La malédiction est surtout un beau film sur l’enfance
et la solitude, mettant en parallèle Amy, la petite fille
sans ami, la vieille femme de la maison voisine, et sa fille,
qu’elle nie et enferme dans une profonde tristesse. Comment
constituer une famille lorsque le passé semble ne pas vouloir
se taire ? La solution pour chacun des parents du film
est d’abord l’oubli volontaire, voire le camouflage de tout
élément pouvant raviver les souvenirs. Car ce contre quoi
luttent les personnages est plus l’image du passé qu’un
mal présent, comme si une simple image pouvait bouleverser
l’ordre établi. Robert Wise travaille sur la puissance de
l’image, qui selon lui semble être bien plus bénéfique que
meurtrière, tout comme les dessins de félins d’Iréna dans
Cat People étaient l’exutoire d’un mal qui allait
se réveiller.
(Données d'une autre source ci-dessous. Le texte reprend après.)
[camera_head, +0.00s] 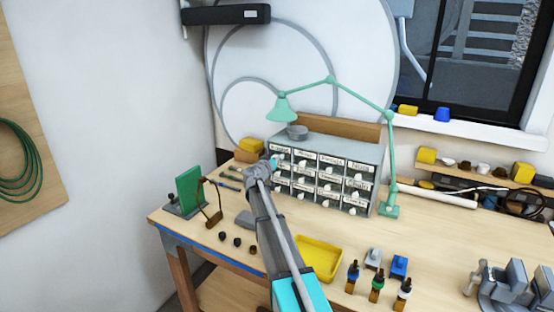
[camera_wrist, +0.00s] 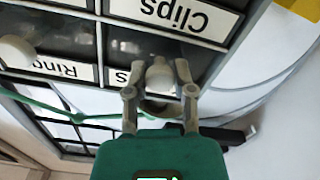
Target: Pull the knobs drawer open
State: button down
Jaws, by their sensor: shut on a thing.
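The grey drawer cabinet (camera_head: 369,153) stands on the workbench, with rows of small labelled drawers and pale round knobs. My gripper (camera_head: 272,162) is at the upper left drawer of its front. In the wrist view, which looks upside down, my gripper (camera_wrist: 156,80) has its fingers on both sides of a pale knob (camera_wrist: 160,73) and is shut on it. That drawer's label (camera_wrist: 122,76) is mostly hidden; only a final "s" shows. The drawer labelled Clips (camera_wrist: 175,15) is in the row beneath it. I cannot tell whether the held drawer stands out from the cabinet.
A green lamp (camera_head: 284,107) arches over the cabinet from its clamp at the right. A grey bowl (camera_head: 297,132) sits on top. A yellow tray (camera_head: 318,258) and small bottles (camera_head: 377,283) lie in front. A green panel (camera_head: 189,190) stands at the left.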

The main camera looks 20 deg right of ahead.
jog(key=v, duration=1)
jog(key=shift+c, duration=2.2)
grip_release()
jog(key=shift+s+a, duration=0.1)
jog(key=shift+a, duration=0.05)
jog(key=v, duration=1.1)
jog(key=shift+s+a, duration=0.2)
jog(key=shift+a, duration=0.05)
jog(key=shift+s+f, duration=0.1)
Car afin de faire la paix avec son passé,
le père n’a d’autre solution que d’accepter l’image invisible
de son ex-femme qui vient jouer avec sa fille. Les univers
parallèles, passé et présent se mélangent pour ne former
plus qu’un. La malédiction est un film aussi sur
la puissance du cinéma, car il fait l’éloge de l’image et
de l’imagination.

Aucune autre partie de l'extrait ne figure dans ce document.